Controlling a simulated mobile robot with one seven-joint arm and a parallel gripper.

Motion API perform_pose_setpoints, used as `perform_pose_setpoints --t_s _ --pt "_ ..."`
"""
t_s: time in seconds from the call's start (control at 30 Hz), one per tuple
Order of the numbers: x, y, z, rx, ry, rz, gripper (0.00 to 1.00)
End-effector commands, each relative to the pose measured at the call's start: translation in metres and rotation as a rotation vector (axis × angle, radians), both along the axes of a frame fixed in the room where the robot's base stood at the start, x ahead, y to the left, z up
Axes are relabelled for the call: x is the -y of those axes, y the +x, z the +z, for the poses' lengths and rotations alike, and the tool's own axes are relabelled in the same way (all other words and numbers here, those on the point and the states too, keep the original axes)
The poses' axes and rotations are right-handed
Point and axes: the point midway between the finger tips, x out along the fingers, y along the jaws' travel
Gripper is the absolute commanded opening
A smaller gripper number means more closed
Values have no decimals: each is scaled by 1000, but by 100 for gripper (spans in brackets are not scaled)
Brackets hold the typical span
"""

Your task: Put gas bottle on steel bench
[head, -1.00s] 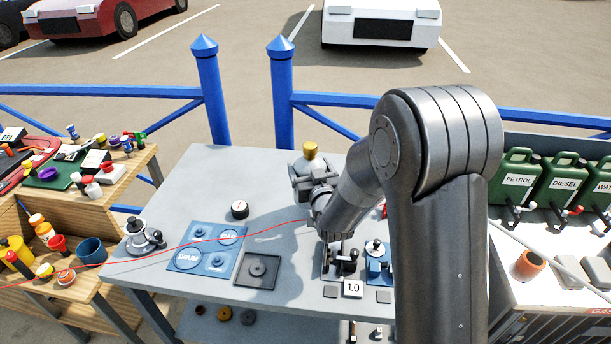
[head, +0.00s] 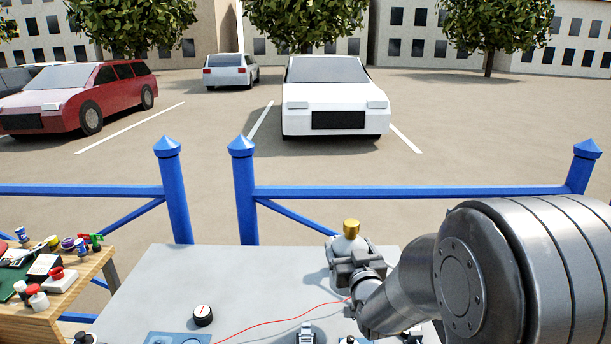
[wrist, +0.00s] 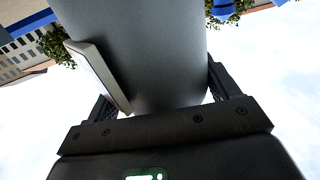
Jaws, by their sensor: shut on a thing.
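The gas bottle (head: 348,245) is grey with a brass-coloured top (head: 351,226), and it stands upright in my gripper (head: 352,262). The steel bench (head: 215,275) is a flat grey top in the lower middle of the head view. The bottle shows over the back right part of the bench top. My gripper hides its lower part, so I cannot tell whether it touches the bench. In the wrist view the bottle's grey body (wrist: 150,50) fills the space between the fingers, which are shut on it.
A round black-and-white gauge (head: 203,315) sits on the bench, and a red line (head: 280,322) crosses it. A wooden stand with small pots (head: 60,285) is at the left. A blue railing (head: 400,191) runs behind. The bench's back left is clear.

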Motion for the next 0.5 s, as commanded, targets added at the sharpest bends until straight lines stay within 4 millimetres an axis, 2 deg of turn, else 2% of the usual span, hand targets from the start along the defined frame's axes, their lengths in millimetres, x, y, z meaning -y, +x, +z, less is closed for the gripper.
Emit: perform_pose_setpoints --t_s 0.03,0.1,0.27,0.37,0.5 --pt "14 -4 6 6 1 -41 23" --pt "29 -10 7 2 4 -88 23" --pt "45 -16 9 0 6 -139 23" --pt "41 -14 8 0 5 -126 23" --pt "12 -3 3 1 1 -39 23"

### Instruction
Scan the listing above and copy all lines containing the word "poses".

### Result below
Axes are relabelled for the call: x is the -y of those axes, y the +x, z the +z, for the poses' lengths and rotations alike, and the tool's own axes are relabelled in the same way (all other words and numbers here, those on the point and the states too, keep the original axes)
The poses' axes and rotations are right-handed

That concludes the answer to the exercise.